Firstly, since $f_1$ is a bijection, $z_0$ must have the same number of dimensions as $z_1$. In our shape terminology, the sum of the event shape of the base distribution must be the same as the sum of the event shape of the transformed one.

Secondly, the batch shape is preserved from the base distribution to transformed one. *By convention, we assume that a single bijection, $f_1$, is applied to a batch of base distributions, $\{p_{0,i}\}$, to produce a batch of the same shape of transformed distributions, $\{p_{1,i}\}$.*

Thirdly, the event shape of the base distribution must be compatible with the domain of the bijection. For instance, if the base distribution has event shape `torch.Size([])`

and is a scalar, it does not make sense to applied a bijection on matrices with, e.g., $\text{Dom}[f_1]\subseteq \mathbb{R}^{n\times m}$.

Given a base distribution, `base`

, and a non-conditional bijector `bijector`

, the pseudo-code to calculate the batch and event shape of the transformed distribution, `flow`

, looks like this:

`# Input event shape must have at least as many dimensions as that which bijector operates over`

assert len(base.event_shape) >= bijector.domain.event_dim

flow.batch_shape = base.batch_shape

flow.event_shape = bijector.forward_shape(base.event_shape)

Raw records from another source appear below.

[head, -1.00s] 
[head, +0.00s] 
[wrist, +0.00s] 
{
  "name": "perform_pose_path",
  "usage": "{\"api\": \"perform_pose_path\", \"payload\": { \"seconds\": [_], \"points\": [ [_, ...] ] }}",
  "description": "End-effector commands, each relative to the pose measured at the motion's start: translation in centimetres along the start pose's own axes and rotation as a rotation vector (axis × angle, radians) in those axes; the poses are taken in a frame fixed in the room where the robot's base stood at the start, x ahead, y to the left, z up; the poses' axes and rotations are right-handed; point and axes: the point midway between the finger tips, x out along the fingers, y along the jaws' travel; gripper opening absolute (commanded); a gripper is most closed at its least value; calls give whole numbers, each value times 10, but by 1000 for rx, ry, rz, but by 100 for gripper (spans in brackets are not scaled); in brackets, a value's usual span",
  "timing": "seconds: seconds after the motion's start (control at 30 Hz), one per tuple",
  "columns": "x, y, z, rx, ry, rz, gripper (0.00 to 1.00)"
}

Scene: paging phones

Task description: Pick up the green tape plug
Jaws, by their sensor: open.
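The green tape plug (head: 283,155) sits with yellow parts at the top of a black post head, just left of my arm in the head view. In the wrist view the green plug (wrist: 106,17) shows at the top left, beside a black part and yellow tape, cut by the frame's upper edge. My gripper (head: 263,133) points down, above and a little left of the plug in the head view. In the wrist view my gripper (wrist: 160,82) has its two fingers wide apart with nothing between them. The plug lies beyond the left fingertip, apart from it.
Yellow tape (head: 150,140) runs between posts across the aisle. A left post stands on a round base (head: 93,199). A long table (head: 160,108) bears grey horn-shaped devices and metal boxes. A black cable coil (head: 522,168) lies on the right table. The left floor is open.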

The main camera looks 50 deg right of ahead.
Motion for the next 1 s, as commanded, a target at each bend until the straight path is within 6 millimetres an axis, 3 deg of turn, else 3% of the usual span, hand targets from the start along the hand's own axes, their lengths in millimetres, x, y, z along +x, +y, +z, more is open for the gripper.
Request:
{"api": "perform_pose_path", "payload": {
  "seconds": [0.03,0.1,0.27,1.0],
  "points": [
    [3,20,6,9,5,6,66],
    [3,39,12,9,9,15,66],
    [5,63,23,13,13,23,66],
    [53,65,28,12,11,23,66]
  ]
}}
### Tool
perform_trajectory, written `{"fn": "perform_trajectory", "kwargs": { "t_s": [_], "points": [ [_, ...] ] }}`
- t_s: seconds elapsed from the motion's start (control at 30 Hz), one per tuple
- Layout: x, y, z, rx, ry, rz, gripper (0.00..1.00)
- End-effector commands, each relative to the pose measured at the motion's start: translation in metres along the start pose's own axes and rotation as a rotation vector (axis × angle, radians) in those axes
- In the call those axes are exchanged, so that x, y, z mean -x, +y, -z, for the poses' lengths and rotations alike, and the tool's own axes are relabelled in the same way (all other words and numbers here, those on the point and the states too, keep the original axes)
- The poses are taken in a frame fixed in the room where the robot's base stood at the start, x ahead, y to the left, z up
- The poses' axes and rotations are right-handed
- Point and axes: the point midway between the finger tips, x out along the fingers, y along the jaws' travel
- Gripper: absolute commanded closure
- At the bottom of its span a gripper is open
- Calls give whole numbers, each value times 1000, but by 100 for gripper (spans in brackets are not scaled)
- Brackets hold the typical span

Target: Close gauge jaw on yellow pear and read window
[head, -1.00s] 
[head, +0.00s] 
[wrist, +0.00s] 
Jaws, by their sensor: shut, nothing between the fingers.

# bijector.forward_shape and bijector.codomain.event_dim must be consistent

assert len(flow.event_shape) >= bijector.codomain.event_dim

# bijectors preserve dimensions

assert sum(flow.event_shape) == sum(base.event_shape)

The `bijector`

class defines the number of dimensions that it operates over in `bijector.domain.event_dim`

and `bijector.codomain.event_dim`

, and has a method `bijector.forward_shape`

that specifies how the event shape of the input relates to that of the output. (In most cases, this will be the identity function.)

This information is sufficient to construct the batch and event shapes of the transformed distribution from the base. For a Normalizing Flow that is the composition of multiple bijections, we apply this logic in succession, using the transformed distribution of the previous step as the base distribution of the next.